WORK TO DO:
Of the material below, the lines to be retyped are those from the line containing "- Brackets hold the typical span" through the line containing "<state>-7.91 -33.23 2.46", inclusive; reproduce them exactly.

INFORMATION SHOWN:
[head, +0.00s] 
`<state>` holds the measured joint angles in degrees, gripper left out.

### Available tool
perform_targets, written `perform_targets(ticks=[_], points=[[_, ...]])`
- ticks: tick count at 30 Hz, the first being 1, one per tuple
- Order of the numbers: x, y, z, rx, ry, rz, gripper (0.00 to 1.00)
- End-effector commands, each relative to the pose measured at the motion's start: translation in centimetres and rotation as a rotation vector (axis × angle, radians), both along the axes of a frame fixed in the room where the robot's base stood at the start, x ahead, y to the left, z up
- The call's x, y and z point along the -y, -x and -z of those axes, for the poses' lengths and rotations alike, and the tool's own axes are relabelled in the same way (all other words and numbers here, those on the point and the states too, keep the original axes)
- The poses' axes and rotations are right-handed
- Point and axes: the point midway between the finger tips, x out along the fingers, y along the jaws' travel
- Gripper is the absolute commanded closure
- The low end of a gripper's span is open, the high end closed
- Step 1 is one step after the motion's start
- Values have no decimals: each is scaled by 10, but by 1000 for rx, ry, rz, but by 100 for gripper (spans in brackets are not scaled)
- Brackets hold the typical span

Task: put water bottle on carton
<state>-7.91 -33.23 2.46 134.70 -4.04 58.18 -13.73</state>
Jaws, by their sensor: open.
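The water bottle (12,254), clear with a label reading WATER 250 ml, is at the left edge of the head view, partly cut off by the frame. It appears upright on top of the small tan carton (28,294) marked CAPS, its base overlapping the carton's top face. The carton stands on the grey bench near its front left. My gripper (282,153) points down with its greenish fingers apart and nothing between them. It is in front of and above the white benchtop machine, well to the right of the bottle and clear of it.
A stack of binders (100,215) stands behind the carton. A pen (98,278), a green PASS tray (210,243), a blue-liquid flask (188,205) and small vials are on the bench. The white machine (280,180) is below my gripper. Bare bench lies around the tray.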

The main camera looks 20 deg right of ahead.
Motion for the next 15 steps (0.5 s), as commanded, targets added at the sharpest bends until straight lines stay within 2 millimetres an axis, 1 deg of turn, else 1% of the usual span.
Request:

FINAL RESULT:
- Brackets hold the typical span

Task: put water bottle on carton
<state>-7.91 -33.23 2.46 134.70 -4.04 58.18 -13.73</state>

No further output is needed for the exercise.